В разбирательстве между любителем и профессионалом ключевое слово — знание. Знательность. Информация. Любитель способен постоянно ее искать, чтобы встать вровень с профессионалом. Он интуитивно ощущает в этом свою ущербность. Впрочем, иногда он может просто послать ее к чертовой матери. Ведь у него есть чувства! И свое мнение. А это — главное!
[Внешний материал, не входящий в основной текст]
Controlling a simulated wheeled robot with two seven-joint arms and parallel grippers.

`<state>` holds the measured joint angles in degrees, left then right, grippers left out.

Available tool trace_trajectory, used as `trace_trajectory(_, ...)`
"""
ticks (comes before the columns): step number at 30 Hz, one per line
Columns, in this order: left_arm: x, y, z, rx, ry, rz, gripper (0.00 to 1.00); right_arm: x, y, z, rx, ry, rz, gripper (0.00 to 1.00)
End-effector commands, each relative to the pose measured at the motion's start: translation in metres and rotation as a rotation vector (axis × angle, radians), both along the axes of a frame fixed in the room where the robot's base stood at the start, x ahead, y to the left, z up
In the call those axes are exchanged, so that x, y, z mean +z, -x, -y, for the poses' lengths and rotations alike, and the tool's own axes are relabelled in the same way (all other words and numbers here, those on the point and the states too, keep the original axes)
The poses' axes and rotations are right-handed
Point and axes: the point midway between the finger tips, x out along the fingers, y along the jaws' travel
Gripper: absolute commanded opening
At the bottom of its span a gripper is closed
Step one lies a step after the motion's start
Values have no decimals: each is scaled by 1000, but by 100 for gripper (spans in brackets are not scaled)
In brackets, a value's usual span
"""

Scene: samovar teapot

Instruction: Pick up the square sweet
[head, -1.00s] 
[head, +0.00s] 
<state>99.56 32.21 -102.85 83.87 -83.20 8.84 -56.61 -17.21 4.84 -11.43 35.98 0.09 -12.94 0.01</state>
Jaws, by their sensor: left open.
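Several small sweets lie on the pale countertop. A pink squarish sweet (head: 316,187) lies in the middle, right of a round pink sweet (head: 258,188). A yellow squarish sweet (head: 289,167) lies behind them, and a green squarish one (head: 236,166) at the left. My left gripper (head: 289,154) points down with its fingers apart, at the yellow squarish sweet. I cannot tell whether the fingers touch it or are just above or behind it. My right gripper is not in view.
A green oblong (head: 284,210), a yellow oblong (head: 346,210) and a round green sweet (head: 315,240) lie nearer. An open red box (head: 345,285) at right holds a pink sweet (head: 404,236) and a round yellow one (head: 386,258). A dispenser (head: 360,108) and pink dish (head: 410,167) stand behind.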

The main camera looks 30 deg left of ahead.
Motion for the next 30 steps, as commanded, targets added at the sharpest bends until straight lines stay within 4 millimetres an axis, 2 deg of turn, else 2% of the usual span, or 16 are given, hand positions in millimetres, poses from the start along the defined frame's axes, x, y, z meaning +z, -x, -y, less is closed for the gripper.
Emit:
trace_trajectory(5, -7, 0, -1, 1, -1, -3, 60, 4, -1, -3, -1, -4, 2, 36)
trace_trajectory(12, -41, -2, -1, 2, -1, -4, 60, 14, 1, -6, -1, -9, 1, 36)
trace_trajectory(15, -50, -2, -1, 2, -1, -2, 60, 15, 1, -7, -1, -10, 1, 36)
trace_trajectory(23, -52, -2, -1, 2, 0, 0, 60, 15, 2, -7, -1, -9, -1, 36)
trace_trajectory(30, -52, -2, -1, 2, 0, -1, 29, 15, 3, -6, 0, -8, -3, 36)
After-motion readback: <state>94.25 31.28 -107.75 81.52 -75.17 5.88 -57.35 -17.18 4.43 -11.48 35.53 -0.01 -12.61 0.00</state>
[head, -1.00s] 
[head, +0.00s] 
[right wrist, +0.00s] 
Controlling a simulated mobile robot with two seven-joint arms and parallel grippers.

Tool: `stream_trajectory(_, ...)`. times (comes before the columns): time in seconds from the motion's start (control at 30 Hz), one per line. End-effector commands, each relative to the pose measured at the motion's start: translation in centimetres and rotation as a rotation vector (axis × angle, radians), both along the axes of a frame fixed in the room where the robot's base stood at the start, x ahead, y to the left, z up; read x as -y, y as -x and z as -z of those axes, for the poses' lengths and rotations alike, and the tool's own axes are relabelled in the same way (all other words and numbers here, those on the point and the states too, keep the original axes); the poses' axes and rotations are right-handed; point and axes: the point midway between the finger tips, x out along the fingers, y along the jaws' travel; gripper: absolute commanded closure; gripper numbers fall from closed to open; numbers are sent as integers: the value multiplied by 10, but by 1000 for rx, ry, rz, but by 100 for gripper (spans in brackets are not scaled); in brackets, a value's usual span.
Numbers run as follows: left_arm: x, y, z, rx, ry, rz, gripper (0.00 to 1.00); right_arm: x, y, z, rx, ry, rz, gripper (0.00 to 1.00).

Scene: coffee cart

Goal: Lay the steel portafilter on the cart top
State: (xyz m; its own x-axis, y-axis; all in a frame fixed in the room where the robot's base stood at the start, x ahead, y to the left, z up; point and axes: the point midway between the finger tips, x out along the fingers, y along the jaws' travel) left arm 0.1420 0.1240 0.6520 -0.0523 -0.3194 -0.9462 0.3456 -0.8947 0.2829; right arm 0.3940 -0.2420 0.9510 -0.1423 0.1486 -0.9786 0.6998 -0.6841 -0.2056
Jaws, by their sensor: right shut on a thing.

А вот профессионалу труднее. Чувства и свое мнение у него тоже, поверьте, есть. Все как у людей. Но им никогда не бывать «чистыми», незамутненными. Как вода в горном ручье. Так как нет ничего страшнее для профессионала слов другого такого же, коллеги, сотоварища по цеху — «Позвольте-ка, батенька! Уж это-то должен знать и первоклассник!» Впрочем, таких слов боится и любитель. Потому-то он и строит бастионы вокруг своей любви из обрывков чужих фраз, мнений авторитетов и цитат из пыльных книг. И оттуда, словно черт из табакерки, он периодически выскакивает, про себя повторяя (чтобы не забыть мудреных слов) — и гвоздит чужеродными (рожденными не у него в нутре) фактами и аргументами неразделяющих его точку зрения. Пусть даже они, эти факты, цитаты, аргументы, чужие мнения, внутренне совершенно ему непонятны. И даже он с ними в душе не согласен!
Вот и получается, что идеал, невообразимое счастье — есть приятное, органическое соединение знательности и чувственности. Без перекосов. Без фанатизма. Когда в душе человека мирно живут самые «подноготные» факты и мельчайшие проверенные историей детали (хоть биографии кумира, хоть историографии аудиозаписей его творений, хоть чего иного, порой самого мельчайше-микроскопического) — и чистейшей воды эмоции и чувства. Не только мирно живут. Сосуществуют. Но — питают друг друга. Поддерживают. В трудную минуту даже, если такая приспичит быть. Как это содружество назвать? Опыт? Мудрость? Кооперация? Что это? Хорошо ли от такого симбиоза человеку — носителю? Не страдает ли он при этом раздвоением личности?
И вот, опять возвращаясь к теме Баха, пример. Те же кантаты. Должен знать и понимать старонемецкие их тексты профессионал, вознамерившийся донести кантатный смысл группе любителей, собравшихся на его концерт?
………
«…Единственная стоящая музыка — та, которая меня волнует, а вот почему она меня волнует, хрен ее знает; волнует, и все!»